Simulations hint at new asteroid belt
May 7, 1999
An undiscovered belt of asteroids may exist very close to the Earth according to two physicists from Oxford University in the UK. Wyn Evans and Serge Tabachnik have carried out numerical simulations of the solar system to determine all the regions in which asteroids could remain in stable orbits. According to their calculations there are two unknown 'zones' in which the gravitational perturbations of the planets will not disperse asteroids. The first lies in a narrow band between the Sun and Mercury and the second is between the Earth and Mars (Nature 399 41).
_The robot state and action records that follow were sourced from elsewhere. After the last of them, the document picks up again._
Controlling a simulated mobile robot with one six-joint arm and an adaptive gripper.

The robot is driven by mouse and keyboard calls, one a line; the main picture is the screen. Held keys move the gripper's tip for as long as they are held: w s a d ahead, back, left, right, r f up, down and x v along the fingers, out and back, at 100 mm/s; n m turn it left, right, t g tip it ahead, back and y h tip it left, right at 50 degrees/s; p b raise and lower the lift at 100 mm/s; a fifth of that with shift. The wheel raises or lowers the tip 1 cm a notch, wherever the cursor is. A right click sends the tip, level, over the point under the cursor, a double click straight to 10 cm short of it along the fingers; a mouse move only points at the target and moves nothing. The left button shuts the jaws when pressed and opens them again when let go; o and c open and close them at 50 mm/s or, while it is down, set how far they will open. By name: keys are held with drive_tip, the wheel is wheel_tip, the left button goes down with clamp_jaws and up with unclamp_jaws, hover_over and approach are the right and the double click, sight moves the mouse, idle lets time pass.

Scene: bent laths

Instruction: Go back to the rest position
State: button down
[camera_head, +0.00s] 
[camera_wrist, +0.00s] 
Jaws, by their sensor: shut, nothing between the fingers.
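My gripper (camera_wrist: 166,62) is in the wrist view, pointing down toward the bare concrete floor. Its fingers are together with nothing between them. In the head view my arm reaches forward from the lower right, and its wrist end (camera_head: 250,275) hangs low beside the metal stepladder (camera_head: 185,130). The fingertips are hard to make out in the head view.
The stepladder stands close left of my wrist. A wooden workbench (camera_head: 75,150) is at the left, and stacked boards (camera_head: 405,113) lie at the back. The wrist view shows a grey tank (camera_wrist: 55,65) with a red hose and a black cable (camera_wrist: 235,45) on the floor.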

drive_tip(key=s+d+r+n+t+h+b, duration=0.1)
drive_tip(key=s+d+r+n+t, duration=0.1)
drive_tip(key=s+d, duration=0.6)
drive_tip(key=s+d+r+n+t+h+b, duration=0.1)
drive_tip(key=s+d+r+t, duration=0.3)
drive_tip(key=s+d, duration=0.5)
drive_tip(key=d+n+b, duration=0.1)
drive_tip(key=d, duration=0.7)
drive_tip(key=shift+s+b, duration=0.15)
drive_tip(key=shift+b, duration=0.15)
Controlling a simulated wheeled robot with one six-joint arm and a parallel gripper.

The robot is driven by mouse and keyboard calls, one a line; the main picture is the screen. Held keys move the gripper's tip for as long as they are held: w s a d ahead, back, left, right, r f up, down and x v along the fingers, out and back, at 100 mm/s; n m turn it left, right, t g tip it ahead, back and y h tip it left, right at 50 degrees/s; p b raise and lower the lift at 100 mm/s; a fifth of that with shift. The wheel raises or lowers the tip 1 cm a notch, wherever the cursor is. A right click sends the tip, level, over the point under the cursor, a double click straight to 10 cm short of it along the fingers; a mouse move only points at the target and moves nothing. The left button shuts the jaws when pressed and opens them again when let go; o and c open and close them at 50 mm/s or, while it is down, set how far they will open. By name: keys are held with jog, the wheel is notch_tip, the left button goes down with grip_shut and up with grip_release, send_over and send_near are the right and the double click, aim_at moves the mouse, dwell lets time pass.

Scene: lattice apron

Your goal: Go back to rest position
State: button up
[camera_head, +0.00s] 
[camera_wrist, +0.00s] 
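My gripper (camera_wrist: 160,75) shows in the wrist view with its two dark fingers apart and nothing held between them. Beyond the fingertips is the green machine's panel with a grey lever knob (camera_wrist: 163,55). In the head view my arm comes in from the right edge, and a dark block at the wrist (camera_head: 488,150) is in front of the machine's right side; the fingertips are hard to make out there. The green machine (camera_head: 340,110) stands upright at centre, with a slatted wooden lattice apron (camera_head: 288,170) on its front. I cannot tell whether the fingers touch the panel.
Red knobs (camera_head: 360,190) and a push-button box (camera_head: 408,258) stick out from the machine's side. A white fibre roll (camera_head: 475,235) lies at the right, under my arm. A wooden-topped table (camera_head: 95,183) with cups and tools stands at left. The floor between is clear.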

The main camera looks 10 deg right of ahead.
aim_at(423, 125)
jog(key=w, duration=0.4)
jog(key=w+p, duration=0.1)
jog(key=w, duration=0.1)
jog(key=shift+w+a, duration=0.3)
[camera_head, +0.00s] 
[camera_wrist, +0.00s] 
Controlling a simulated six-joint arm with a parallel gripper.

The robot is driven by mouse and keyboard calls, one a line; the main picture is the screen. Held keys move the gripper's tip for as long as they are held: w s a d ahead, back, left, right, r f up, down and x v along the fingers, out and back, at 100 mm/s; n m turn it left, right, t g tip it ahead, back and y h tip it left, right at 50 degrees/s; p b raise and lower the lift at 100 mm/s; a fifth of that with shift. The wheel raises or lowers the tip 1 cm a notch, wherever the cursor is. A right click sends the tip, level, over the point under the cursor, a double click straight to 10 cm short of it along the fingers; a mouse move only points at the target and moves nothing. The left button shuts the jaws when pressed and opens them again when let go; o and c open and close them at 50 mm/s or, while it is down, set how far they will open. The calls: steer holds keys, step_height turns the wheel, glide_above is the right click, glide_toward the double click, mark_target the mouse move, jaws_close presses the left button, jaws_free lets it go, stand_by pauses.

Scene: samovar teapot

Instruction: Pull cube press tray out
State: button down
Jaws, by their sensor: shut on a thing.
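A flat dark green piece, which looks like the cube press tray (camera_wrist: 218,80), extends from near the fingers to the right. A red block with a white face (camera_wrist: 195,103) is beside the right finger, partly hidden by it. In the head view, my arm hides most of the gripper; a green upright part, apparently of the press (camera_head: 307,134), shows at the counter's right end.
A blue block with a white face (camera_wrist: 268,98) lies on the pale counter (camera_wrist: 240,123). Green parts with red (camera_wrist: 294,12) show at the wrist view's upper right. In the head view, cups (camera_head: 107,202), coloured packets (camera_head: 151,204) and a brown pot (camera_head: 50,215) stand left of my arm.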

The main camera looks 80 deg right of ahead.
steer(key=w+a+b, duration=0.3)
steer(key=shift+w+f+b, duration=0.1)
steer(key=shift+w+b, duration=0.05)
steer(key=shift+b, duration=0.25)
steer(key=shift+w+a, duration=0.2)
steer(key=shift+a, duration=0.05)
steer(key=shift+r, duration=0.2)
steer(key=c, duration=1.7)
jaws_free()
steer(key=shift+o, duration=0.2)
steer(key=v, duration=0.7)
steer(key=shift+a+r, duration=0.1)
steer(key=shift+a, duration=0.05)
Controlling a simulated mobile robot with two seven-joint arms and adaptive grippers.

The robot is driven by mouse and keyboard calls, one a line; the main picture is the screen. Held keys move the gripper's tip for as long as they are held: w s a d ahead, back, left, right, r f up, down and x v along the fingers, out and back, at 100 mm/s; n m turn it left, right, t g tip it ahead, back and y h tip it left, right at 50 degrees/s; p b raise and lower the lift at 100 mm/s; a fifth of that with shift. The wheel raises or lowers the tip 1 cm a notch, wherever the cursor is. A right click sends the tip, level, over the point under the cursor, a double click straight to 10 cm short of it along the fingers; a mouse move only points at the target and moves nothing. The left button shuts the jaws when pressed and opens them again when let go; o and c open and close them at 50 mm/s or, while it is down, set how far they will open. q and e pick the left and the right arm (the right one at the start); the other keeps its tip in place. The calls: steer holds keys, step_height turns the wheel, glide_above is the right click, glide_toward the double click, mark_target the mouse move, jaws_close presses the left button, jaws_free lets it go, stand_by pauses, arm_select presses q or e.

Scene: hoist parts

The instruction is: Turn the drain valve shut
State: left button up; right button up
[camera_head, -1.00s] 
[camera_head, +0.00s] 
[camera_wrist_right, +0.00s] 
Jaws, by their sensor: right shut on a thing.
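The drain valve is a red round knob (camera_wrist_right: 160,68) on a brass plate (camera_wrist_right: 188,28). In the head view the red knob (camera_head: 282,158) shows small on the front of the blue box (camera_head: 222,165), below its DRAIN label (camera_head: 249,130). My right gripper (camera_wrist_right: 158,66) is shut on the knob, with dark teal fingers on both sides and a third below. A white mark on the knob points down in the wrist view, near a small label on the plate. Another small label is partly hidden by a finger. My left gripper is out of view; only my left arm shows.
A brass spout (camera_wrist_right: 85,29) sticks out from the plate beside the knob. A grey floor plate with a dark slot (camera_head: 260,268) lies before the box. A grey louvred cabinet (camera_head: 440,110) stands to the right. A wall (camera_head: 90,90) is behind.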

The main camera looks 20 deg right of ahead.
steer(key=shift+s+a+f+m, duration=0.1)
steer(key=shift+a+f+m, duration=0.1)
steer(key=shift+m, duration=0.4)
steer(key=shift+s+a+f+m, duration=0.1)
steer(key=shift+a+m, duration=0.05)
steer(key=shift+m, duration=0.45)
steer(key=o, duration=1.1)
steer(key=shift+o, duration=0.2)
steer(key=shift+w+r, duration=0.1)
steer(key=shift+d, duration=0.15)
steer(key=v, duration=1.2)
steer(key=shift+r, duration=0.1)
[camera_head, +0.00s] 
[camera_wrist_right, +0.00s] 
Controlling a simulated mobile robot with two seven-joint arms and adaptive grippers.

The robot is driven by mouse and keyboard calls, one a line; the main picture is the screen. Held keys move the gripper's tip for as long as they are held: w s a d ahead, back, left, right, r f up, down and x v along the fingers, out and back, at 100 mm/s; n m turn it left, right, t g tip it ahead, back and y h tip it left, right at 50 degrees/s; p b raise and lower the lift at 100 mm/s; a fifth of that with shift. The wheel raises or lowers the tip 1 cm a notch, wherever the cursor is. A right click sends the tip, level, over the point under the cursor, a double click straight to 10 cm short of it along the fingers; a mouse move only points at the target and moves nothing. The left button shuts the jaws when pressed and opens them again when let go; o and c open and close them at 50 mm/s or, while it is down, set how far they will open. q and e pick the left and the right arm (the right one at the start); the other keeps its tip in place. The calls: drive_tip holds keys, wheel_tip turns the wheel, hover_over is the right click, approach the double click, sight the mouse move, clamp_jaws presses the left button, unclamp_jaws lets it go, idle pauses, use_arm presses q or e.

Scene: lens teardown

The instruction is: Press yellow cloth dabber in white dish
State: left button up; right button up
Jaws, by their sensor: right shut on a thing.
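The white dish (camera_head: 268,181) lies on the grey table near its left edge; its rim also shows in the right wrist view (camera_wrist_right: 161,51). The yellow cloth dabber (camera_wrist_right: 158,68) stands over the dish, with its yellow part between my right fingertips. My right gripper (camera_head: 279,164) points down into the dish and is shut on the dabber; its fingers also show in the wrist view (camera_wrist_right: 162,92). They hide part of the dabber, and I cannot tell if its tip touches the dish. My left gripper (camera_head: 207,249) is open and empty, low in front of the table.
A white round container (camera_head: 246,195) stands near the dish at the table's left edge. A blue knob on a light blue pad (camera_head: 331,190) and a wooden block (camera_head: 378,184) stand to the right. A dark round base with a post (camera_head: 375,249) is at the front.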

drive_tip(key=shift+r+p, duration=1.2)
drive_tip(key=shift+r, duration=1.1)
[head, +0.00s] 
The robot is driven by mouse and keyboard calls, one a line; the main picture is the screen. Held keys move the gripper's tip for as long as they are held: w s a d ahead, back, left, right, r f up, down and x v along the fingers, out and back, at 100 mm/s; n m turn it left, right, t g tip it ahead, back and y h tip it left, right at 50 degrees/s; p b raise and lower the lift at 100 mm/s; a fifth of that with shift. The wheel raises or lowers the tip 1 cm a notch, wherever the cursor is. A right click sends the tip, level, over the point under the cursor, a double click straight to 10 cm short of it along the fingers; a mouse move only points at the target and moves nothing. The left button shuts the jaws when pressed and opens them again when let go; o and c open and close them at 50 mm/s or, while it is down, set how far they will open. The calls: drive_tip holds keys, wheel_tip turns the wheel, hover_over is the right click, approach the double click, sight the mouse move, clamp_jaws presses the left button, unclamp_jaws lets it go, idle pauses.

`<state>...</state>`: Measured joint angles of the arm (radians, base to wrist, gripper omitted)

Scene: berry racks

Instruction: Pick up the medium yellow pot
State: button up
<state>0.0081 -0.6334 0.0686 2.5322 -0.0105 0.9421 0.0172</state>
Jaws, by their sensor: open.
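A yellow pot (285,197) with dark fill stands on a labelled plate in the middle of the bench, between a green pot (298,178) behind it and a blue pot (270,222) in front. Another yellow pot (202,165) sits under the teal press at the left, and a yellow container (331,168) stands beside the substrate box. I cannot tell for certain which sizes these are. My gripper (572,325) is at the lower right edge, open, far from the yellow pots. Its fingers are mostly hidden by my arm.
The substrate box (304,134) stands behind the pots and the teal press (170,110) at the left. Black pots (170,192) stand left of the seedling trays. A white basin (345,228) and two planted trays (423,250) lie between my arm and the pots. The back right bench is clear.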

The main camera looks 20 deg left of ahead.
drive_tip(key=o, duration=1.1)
Astronomers have known about an asteroid belt between Mars and Jupiter for nearly 200 years but it has only been in the past ten years that two other belts have been discovered. The Kuiper belt, a group of comets and asteroids beyond Neptune, was discovered through observations, while the region of asteroids between Neptune and Uranus was "discovered" in numerical simulations like those performed at Oxford.
Evans and Tabachnik simulated the gravitational behaviour of all the planets in the solar system over a period of 100 million years. They tracked the positions of 1050 particles out to 2.2 astronomical units - over twice the Earth-Sun distance - to determine if any of them remained in a stable orbit around the Sun. The simulations took four months on a network of 20 personal computers.
As astronomers had suspected, Evans and Tabachnik found that a collection of asteroids, nicknamed Vulcanoids, could exist in stable orbits between the Sun and Mercury if they were greater than 200 m in diameter. The Vulcanoids are so close to the Sun that their surfaces would reach temperatures that are hot enough to melt lead.
The second new region of stability exists very close to the Earth, between 1.08 and 1.28 astronomical units from the Sun. A search through the catalogues of near-Earth objects suggests that several recently discovered objects - such as 1996 XB27, 1998 HG49 and 1998 KG3 - may exist in this orbit.